I’ve admired my father’s pulse on Canadian politics, and I also admire my husband’s knowledge of Korean current affairs. However, I know myself. The more I pay attention to the news, the darker I get. I’ve learned that the information I need to know finds its way to me somehow. I don’t need to be hooked in daily.
Some might call me naive, and that I live in a bubble. But my avoidance doesn’t mean I’m ignorant. I know what’s going on in the world. The images that do find their way to me stay with me, and those images are a huge reason why I want to do my best to be a positive influence. I’ve learned that not watching certain things helps me stay calm and happy. When I’m calm and happy, I’m of much better service to myself and others.

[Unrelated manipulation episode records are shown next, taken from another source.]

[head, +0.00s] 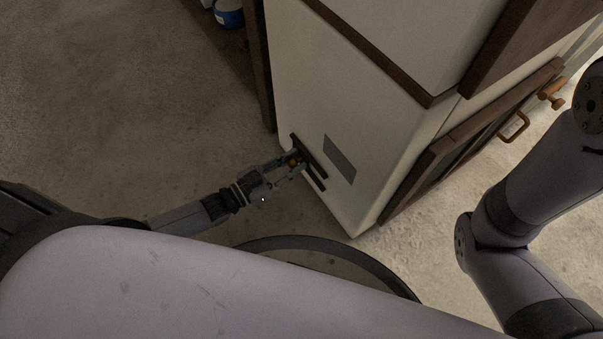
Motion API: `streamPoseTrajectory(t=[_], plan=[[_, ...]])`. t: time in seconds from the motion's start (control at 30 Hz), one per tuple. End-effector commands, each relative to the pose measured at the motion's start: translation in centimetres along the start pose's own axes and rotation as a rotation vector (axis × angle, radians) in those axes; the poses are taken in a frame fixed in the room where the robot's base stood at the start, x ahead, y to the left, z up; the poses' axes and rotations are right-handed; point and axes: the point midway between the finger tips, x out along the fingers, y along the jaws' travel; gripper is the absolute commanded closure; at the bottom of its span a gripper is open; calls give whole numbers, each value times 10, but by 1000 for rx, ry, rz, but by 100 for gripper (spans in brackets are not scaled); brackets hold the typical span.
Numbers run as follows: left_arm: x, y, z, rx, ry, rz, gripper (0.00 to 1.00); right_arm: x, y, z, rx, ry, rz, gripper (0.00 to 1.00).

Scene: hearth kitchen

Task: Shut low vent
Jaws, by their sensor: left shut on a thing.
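The low vent is on the white side wall (310,95) of the hearth unit, near the floor. A dark grey rectangle (340,160) shows on that wall. Just left of it is a narrow dark vent piece (311,166), seen nearly edge-on; it appears to stand out from the wall, but I cannot tell how far. My left gripper (293,161) reaches in from the left and is shut on a small orange-brown knob at this dark piece. The fingers partly hide the knob. My right arm shows at the right, but its gripper is out of view.
A wooden door with a brass handle (516,126) and a wooden knob (552,97) is on the unit's right face. A blue and white container (228,13) stands behind at the top. The concrete floor (130,100) at left is clear.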

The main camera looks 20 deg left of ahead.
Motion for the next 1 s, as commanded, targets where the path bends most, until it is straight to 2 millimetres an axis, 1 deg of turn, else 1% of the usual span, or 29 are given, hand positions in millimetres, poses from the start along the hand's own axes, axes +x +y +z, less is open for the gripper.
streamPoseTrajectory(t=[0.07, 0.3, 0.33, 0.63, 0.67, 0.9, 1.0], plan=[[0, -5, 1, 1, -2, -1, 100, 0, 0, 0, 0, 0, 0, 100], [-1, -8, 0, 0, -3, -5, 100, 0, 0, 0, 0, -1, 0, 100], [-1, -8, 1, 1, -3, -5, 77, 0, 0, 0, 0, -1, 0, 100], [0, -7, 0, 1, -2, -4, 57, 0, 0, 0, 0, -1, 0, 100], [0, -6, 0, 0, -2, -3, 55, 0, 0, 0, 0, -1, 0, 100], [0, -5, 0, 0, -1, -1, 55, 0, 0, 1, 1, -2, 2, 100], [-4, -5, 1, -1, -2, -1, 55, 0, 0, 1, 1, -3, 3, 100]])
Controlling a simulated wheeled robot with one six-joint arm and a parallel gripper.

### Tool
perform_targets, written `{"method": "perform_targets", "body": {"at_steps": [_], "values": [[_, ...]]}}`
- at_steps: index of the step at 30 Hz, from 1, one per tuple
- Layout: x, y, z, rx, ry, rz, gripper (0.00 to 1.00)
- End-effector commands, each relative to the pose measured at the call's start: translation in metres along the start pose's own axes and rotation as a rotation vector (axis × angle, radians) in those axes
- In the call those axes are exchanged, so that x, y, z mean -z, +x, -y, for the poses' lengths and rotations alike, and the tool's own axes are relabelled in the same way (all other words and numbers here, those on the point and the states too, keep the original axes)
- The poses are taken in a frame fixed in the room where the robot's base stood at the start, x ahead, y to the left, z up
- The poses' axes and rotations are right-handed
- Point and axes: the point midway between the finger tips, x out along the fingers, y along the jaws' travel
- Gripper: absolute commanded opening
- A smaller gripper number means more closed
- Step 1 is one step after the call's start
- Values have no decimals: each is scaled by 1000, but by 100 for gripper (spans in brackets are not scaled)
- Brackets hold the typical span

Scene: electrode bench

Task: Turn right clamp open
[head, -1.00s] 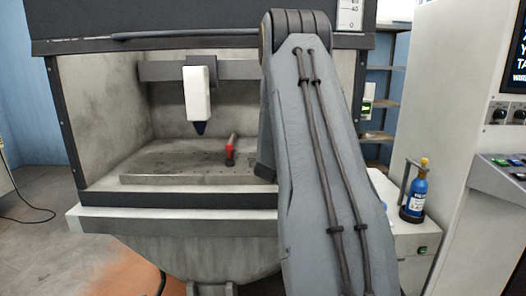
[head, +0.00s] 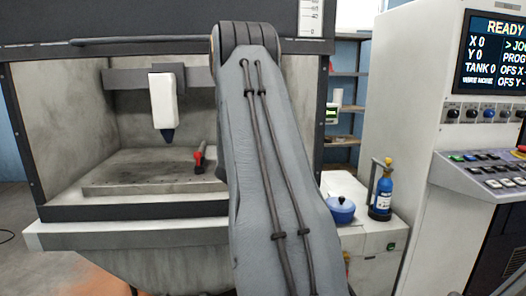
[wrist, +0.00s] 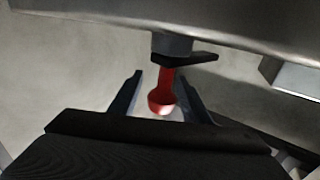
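In the wrist view, a red clamp handle (wrist: 162,95) hangs from a dark clamp base (wrist: 180,54) at a metal edge. My gripper (wrist: 163,92) is open, with one finger on each side of the handle; gaps show between handle and fingers. In the head view, a red-handled clamp (head: 200,156) stands on the metal work plate (head: 125,175) in the tank. My arm hides my gripper and the plate's right part there. I see no gripper at this clamp, so the one in the wrist view seems to be another, behind my arm.
A white machine head with a dark tip (head: 164,103) hangs above the plate. The tank's front rim (head: 130,212) runs below it. A blue pot (head: 341,211) and blue bottle (head: 382,195) stand to the right, beside the control console (head: 488,170).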

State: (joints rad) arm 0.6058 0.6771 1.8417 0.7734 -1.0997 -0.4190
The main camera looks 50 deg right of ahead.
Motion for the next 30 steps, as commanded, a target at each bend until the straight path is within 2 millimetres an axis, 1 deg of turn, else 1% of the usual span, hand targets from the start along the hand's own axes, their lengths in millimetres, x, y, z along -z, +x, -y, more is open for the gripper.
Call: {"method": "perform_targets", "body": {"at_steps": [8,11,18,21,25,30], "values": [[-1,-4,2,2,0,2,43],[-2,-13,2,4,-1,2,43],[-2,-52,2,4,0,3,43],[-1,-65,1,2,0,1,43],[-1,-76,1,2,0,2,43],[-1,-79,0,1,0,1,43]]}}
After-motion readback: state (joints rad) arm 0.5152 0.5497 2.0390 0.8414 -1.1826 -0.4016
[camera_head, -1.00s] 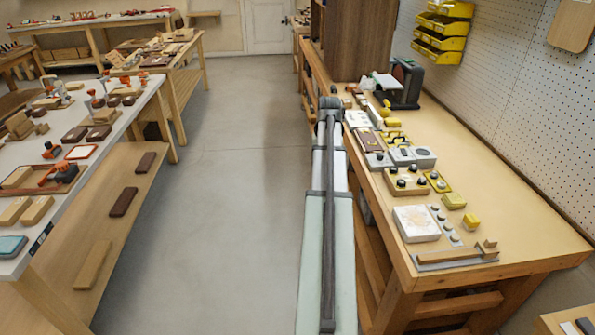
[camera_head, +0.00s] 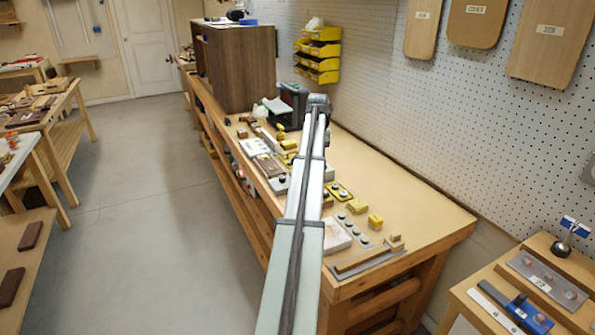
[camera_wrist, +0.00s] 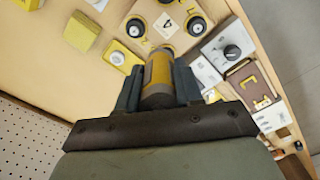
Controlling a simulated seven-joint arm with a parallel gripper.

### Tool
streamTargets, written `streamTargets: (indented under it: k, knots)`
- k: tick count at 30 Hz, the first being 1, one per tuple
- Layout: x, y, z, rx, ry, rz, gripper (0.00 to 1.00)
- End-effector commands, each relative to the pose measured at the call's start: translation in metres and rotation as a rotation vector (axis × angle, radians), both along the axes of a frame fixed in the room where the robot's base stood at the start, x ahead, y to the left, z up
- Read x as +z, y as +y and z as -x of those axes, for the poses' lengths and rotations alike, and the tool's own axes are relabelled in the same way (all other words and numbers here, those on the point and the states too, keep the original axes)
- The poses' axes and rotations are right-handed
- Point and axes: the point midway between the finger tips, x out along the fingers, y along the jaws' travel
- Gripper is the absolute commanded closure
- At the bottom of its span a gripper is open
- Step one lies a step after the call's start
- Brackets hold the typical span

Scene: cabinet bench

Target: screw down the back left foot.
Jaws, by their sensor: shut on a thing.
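In the wrist view my gripper (camera_wrist: 157,85) is shut on a yellow and grey cylinder (camera_wrist: 158,72), with one dark finger on each side of it. The cylinder is above the bench top, and its far end points towards round black knobs or feet (camera_wrist: 136,28) on a small block. Whether it touches that block I cannot tell. In the head view my arm reaches over the bench and hides my gripper and the cylinder. A dark brown wooden cabinet (camera_head: 240,65) stands at the far end of the bench. I cannot make out which part is the back left foot.
The workbench (camera_head: 425,205) holds several small blocks, plates and knobs along its left side. A black device (camera_head: 291,103) stands near the cabinet. A pegboard wall (camera_head: 440,110) runs along the right, with yellow bins (camera_head: 318,55). The bench's right side is clear.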

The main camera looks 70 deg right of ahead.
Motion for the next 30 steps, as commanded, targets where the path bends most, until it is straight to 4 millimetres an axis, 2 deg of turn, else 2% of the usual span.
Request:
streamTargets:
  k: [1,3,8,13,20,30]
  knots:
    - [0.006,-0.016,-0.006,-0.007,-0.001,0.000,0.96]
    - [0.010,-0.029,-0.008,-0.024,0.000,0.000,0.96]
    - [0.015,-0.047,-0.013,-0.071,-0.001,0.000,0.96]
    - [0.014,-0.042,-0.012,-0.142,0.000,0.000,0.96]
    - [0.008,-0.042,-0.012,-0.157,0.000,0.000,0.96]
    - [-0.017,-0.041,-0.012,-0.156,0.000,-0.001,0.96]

This doesn’t mean I don’t watch disturbing or violent shows. I’m a big fan of David Lynch, and I love a good Quentin Tarantino movie. Don’t even get me started on Game of Thrones (is it July 16 yet?). But somehow these don’t affect me like the other shows I mentioned. Maybe it’s because they offer an element of fantasy that allows me to differentiate their stories from reality.
So according to those blog posts I mentioned before, because I enjoy watching Jon Snow on the battlefield, this means I’m neither an empath or a highly sensitive person. But it doesn’t matter anymore. I know I need to be careful with my media intake so that I have the energy to live the life I want. (click to tweet) I don’t need a label to know this about myself.
How about you? Do you consciously avoid certain media in order to protect your energy?